You just bought a shiny new guitar and you’re dying to start playing like Maroon 5’s guitarist!
But playing guitar well takes more than just wanting to be the best. In addition to learning the basics, you need an effective practice routine that will refine your skills *over time*.
Ironically, if you slow down and really focus during practice, you’ll probably learn a lot more quickly!
So what should your priorities be when practicing? Here’s a short list of five strategies for optimizing your guitar practice.
1. Make a practice schedule, and stick with it.
Learning guitar is a discipline. It requires hard work, dedication, and contemplation. Ideally you will practice every day, but sometimes life gets in the way. That’s okay. Make a practice schedule and practice as often as you can. Keep a log to record your practice sessions. Doing this will increase your accountability and sense of accomplishment.
2. Find the perfect place.
Another secret to a fruitful guitar practice is finding the right space.

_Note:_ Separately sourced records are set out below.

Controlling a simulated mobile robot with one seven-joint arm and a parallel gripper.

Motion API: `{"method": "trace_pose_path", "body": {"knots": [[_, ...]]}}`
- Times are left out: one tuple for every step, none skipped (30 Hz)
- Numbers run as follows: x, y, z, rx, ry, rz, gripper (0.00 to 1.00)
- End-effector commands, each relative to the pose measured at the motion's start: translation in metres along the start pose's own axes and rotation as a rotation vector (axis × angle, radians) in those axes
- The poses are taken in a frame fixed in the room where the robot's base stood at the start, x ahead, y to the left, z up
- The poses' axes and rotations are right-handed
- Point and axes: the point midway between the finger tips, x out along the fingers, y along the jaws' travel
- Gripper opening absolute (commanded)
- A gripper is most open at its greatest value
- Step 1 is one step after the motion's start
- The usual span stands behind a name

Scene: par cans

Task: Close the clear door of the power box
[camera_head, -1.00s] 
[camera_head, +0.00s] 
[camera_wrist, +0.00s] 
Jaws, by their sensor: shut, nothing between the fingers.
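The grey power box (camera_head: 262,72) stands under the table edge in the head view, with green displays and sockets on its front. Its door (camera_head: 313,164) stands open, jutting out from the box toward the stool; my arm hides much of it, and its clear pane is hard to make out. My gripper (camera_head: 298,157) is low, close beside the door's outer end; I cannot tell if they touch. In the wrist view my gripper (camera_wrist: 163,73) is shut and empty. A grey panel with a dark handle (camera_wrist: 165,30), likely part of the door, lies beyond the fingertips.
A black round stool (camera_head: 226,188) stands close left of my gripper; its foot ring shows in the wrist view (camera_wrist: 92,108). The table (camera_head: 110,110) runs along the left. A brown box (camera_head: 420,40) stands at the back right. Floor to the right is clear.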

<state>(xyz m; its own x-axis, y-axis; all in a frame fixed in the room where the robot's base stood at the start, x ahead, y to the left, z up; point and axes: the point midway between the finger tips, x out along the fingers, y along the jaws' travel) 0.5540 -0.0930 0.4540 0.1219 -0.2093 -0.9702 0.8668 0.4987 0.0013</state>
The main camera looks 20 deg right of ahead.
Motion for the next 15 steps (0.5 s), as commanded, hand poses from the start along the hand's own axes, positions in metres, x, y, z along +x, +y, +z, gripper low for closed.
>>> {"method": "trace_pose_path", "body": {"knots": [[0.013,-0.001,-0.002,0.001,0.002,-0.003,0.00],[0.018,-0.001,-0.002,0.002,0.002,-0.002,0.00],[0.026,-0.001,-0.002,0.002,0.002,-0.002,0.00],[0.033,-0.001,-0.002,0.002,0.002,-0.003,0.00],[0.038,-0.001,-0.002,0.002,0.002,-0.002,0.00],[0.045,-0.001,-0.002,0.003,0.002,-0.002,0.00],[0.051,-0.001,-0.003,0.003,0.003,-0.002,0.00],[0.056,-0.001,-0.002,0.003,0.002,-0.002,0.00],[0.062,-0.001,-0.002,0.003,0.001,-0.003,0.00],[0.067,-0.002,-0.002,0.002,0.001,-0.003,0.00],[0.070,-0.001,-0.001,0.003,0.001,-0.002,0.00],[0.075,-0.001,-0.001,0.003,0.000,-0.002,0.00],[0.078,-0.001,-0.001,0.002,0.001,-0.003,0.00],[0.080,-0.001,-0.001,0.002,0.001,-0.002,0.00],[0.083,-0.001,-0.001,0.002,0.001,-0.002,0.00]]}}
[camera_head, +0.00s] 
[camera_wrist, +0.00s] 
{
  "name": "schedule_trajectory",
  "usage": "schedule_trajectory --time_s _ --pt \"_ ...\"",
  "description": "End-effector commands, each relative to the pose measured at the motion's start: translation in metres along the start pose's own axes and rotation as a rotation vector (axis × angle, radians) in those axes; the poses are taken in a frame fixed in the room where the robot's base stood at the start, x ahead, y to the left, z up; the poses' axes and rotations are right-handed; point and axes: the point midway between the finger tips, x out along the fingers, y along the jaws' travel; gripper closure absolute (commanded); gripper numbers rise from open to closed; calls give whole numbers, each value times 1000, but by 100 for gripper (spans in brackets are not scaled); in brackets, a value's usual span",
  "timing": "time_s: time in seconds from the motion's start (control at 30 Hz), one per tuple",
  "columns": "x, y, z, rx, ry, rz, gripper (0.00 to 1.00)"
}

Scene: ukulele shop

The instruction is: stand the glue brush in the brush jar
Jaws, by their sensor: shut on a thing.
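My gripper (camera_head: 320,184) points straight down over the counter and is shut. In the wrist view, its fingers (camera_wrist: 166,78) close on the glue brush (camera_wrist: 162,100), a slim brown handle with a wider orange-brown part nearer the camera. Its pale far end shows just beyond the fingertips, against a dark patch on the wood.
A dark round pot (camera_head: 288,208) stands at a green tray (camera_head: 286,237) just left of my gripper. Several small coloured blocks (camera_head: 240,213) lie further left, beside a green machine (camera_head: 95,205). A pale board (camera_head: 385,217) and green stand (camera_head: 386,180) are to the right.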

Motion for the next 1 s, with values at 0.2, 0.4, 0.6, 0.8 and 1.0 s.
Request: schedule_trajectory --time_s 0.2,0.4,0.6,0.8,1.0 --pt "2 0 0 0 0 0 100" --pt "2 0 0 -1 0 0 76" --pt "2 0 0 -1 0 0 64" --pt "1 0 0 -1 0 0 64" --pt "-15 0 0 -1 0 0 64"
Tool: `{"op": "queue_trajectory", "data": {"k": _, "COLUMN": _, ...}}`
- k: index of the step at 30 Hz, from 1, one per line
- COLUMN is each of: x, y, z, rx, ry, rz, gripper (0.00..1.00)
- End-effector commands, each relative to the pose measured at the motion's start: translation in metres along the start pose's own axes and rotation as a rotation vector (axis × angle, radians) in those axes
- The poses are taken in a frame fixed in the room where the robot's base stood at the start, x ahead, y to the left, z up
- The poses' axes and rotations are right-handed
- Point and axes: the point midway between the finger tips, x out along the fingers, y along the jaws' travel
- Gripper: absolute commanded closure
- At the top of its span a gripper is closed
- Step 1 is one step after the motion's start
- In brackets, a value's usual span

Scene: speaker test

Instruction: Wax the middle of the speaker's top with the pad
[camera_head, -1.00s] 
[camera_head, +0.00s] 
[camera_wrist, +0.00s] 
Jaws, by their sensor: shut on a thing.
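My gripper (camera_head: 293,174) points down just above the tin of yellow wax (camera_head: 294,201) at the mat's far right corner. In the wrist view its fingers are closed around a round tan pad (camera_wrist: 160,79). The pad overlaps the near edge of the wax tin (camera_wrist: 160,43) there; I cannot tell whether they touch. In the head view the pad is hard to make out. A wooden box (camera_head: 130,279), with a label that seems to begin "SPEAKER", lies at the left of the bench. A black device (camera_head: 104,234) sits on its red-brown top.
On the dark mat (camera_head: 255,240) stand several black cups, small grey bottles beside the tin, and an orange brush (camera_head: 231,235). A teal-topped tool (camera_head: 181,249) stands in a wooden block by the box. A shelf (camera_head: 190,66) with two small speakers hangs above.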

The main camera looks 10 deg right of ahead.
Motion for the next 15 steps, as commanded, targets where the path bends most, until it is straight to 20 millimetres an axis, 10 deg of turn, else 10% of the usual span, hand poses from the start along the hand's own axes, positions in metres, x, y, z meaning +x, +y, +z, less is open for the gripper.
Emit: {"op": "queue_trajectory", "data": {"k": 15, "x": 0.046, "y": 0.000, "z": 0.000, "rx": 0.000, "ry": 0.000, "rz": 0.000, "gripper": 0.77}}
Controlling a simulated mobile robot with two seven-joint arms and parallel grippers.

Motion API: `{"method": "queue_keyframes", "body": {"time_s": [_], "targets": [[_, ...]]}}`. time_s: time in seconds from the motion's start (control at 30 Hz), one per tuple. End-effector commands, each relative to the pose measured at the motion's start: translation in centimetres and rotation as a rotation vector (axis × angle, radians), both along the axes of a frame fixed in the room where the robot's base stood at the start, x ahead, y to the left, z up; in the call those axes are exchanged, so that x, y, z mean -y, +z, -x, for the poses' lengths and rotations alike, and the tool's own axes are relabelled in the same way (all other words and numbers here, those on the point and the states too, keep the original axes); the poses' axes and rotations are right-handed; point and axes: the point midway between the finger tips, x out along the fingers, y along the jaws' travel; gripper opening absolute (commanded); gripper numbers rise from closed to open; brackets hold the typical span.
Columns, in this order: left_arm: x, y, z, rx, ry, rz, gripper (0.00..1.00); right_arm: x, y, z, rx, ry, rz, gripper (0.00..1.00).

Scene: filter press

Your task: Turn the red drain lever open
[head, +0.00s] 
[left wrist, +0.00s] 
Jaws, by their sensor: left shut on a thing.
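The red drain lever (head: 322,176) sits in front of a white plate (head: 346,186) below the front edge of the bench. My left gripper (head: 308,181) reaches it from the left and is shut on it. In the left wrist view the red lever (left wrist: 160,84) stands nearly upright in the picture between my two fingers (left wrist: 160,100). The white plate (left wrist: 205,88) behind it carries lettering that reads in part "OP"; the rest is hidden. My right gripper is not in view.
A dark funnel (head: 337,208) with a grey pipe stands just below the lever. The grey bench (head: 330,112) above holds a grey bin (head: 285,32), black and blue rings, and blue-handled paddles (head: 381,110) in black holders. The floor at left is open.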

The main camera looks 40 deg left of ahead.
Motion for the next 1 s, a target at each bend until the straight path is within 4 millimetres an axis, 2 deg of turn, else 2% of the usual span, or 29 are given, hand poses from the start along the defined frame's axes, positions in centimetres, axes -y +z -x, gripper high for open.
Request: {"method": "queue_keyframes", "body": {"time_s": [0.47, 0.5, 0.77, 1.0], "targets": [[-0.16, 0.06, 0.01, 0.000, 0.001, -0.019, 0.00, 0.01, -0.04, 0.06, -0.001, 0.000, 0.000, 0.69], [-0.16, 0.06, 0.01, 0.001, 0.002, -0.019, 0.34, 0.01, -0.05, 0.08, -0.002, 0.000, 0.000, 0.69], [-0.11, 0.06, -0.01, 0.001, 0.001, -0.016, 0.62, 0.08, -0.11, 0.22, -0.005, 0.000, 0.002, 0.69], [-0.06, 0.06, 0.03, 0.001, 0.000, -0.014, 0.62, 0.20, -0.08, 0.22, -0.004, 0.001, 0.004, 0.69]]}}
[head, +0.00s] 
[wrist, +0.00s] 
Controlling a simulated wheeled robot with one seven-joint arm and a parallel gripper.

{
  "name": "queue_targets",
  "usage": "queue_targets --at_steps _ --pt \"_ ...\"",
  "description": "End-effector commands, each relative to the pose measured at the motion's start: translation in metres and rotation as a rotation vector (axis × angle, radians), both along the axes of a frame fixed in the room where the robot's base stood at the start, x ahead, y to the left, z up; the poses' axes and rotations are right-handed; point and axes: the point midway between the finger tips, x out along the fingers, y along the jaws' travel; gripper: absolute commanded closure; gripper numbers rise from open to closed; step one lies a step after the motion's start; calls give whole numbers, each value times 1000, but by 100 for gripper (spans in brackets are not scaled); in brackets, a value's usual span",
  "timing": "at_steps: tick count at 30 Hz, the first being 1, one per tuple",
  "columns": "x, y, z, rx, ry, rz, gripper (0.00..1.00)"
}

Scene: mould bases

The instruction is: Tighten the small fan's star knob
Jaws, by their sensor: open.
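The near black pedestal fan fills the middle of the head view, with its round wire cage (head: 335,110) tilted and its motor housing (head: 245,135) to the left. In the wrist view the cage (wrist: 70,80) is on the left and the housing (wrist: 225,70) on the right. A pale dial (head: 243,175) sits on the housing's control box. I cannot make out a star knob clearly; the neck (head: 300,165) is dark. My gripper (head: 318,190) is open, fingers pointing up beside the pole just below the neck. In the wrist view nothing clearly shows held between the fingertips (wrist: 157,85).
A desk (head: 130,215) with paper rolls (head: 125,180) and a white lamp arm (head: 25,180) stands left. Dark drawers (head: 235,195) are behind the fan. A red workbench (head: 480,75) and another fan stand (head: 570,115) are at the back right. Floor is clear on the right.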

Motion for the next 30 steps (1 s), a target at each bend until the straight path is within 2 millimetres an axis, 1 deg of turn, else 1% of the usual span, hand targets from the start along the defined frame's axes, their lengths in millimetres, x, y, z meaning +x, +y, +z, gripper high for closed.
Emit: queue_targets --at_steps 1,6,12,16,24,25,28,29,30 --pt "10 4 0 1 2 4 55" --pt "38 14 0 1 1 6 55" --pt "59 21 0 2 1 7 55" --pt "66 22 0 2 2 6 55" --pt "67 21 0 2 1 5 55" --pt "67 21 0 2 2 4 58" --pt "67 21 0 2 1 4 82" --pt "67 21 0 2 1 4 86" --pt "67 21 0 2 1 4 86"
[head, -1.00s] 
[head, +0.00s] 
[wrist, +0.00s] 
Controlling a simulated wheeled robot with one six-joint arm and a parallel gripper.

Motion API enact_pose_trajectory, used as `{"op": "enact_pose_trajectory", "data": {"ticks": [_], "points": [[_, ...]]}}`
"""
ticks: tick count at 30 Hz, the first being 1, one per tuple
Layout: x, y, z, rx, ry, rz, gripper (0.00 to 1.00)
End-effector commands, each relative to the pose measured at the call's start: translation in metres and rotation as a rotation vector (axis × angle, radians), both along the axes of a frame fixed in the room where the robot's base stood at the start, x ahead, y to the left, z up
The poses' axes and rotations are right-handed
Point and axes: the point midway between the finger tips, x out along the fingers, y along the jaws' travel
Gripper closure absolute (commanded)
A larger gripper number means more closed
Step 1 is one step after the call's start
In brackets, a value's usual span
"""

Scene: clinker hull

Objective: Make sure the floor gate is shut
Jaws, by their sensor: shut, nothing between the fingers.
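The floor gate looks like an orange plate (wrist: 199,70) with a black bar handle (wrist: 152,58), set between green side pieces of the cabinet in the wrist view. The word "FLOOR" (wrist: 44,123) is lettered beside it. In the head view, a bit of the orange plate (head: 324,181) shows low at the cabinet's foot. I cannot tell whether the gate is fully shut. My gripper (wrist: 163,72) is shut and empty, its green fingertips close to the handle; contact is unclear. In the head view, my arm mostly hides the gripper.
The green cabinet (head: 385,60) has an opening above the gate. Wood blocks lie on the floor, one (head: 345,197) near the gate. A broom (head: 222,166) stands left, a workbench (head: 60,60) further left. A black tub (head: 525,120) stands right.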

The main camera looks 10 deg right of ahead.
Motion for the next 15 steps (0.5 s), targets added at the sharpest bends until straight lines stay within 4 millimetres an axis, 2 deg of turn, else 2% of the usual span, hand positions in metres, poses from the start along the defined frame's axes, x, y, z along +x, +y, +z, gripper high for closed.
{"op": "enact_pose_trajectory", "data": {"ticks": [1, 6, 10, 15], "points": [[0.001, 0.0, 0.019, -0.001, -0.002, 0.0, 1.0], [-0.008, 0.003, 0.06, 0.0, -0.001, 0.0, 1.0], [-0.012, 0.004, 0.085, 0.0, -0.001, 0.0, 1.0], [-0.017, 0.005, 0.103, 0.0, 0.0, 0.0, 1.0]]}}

This is an individual choice, and depends on what inspires you. I personally like practicing alone because it helps me focus. But some people prefer practicing around other people, like in a public park, or a central room in their home. Just make sure that wherever you play, it brings out the best in you and your art.
3. Buy good equipment.
Playing guitar isn’t always about skill. You also need a good guitar and the right accessories to assist you in the learning process. If you’re a beginner, a good acoustic guitar can get you started on your guitar-playing journey without any unnecessary trouble. You can find a quality beginner guitar in the $200-$300 range.
4. Set a target.
This is an important psychological hack. You need to have a goal to look forward to. Let’s assume that you are a beginner and you just started playing the guitar. I would recommend that you set a goal like perfecting a sequence, rather than perfecting a whole song. Setting goals helps increase the pace of your practice, and will help you to learn new songs quicker.
5. Always begin with a warm up.
You know you need to warm up before working out at the gym, and the same goes for guitar practice. Try to find a sequence that has all 12 notes so that you can warm up your fingers and play all the notes.
Be confident. If you always dreamed of being a great guitar player, it’s a sign you’re capable of doing it. Keep at it, and maybe one day you’ll give Maroon 5 a run for their money!